--- INSTRUCTIONS TO FOLLOW ---
Pull every line that holds the word "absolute" from the entries.

[Records of robot episodes]
— BEGIN —
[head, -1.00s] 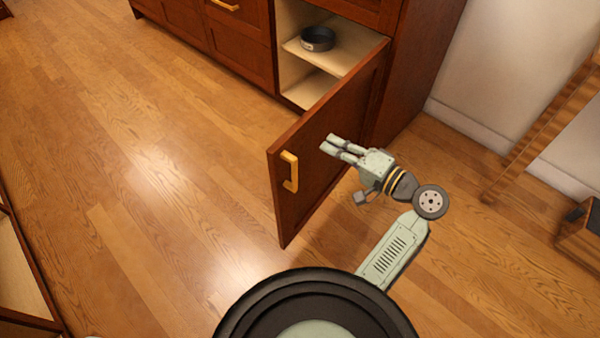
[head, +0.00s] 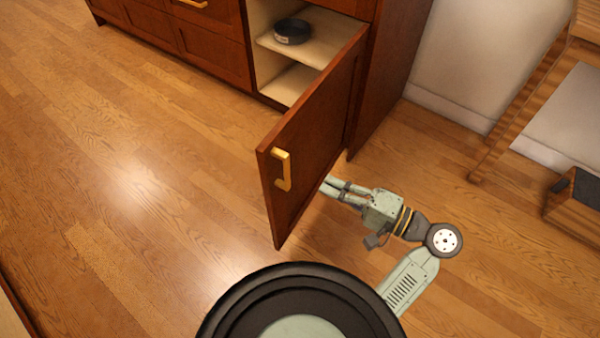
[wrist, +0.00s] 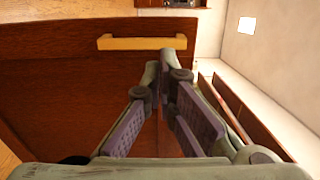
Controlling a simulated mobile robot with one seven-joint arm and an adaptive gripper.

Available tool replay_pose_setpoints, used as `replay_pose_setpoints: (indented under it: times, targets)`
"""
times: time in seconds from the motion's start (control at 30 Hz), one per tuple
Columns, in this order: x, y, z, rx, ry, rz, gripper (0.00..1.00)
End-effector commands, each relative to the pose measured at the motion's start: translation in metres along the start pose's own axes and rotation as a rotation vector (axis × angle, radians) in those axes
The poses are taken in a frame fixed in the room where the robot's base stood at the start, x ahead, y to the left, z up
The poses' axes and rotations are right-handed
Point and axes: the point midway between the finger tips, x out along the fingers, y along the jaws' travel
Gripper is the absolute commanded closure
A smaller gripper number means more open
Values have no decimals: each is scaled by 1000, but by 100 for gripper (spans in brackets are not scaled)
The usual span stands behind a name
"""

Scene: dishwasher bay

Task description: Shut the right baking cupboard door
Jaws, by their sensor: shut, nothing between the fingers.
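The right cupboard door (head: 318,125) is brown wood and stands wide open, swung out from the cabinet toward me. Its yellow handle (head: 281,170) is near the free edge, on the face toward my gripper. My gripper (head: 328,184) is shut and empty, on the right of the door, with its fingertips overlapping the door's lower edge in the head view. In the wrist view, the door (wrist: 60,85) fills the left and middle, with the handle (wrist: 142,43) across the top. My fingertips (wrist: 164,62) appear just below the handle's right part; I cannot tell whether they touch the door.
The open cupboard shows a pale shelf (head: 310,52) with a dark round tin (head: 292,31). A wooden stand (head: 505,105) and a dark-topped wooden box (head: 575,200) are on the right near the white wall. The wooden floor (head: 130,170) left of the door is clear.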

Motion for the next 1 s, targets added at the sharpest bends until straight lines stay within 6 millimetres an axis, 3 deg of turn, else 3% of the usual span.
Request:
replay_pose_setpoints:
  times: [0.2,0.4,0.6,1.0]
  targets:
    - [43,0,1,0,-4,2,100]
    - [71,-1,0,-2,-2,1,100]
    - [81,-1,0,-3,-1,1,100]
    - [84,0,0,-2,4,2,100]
— END —
— BEGIN —
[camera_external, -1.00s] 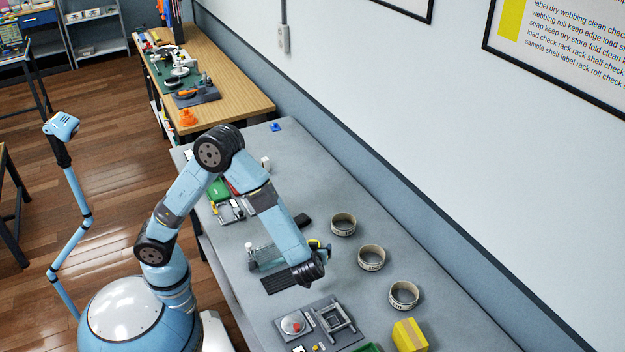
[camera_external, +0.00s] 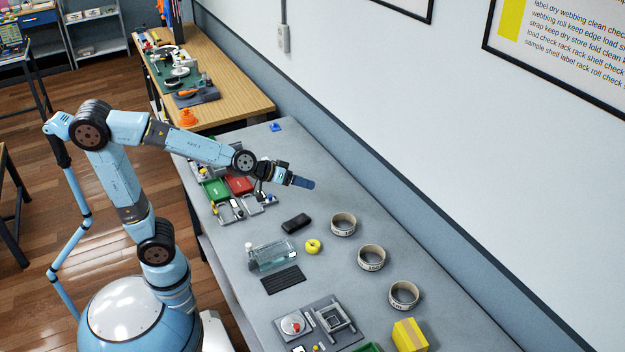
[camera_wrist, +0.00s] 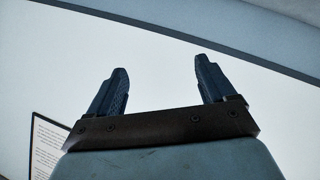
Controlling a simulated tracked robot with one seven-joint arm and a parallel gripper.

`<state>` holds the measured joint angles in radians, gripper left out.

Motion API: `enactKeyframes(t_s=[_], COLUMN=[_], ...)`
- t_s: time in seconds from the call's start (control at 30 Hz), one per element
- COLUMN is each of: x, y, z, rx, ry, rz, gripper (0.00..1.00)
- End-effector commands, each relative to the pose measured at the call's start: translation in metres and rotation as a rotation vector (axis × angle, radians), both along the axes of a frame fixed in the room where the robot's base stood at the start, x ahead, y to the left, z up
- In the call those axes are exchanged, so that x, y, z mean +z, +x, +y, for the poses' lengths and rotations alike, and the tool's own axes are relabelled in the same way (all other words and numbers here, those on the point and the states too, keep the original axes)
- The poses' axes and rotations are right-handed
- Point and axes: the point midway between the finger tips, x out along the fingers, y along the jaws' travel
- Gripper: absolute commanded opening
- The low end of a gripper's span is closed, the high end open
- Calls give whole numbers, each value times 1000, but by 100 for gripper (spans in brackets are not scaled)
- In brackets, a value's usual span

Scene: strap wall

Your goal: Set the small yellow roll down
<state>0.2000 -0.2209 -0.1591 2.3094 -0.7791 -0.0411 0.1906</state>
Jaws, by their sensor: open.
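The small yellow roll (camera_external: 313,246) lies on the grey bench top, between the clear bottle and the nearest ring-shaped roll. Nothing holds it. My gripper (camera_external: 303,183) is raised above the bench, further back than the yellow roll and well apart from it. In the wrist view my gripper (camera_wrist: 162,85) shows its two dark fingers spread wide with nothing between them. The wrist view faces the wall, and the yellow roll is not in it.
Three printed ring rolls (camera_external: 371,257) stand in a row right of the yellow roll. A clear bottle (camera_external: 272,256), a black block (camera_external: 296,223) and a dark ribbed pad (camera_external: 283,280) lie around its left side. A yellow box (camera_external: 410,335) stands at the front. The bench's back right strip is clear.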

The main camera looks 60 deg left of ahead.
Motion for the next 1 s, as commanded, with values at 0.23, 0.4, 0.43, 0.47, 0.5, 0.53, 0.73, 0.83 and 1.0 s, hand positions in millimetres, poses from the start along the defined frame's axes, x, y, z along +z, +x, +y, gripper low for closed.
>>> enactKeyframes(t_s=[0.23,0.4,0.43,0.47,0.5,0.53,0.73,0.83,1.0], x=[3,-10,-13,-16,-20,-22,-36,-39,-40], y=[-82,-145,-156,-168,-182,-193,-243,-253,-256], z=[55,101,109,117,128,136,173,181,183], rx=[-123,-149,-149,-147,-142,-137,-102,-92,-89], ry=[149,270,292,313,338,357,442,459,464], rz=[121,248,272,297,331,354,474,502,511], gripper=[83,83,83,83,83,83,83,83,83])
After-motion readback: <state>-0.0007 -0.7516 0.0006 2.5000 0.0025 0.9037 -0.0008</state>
— END —
— BEGIN —
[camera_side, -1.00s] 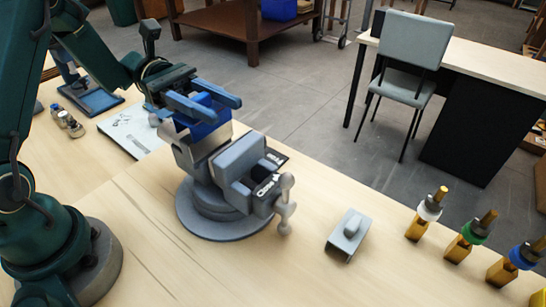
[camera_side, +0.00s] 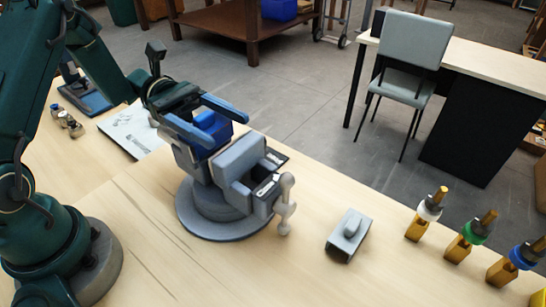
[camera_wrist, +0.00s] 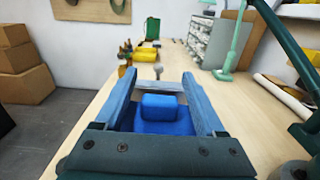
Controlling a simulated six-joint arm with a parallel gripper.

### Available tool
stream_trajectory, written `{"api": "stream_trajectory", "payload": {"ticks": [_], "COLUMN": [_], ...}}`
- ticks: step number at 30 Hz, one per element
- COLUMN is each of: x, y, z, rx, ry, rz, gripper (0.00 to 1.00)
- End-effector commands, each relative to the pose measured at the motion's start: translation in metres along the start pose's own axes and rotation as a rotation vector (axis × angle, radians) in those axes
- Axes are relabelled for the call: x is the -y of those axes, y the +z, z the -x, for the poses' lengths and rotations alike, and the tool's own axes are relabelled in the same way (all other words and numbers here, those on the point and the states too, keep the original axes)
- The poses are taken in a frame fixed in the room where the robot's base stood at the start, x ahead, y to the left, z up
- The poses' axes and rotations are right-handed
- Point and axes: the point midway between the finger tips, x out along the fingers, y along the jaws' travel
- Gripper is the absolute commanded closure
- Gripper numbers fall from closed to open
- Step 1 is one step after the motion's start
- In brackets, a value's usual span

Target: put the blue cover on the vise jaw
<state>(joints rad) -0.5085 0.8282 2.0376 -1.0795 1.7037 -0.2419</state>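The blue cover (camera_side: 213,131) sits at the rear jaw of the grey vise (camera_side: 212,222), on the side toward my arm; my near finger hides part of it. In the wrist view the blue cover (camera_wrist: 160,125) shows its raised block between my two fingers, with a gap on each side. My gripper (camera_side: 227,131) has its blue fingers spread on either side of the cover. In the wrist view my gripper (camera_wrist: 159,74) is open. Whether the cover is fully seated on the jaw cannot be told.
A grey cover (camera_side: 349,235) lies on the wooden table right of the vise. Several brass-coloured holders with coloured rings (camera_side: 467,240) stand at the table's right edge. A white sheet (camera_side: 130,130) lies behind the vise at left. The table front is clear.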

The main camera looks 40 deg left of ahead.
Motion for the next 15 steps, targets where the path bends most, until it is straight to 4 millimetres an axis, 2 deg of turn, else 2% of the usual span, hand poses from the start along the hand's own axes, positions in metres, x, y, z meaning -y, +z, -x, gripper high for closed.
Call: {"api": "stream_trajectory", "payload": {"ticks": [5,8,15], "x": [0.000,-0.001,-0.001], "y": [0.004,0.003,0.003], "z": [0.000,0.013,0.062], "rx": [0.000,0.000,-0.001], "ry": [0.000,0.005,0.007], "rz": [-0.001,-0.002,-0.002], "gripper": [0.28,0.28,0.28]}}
— END —
--- THE ANSWER ---
Gripper is the absolute commanded closure
- Gripper: absolute commanded opening
- Gripper is the absolute commanded closure

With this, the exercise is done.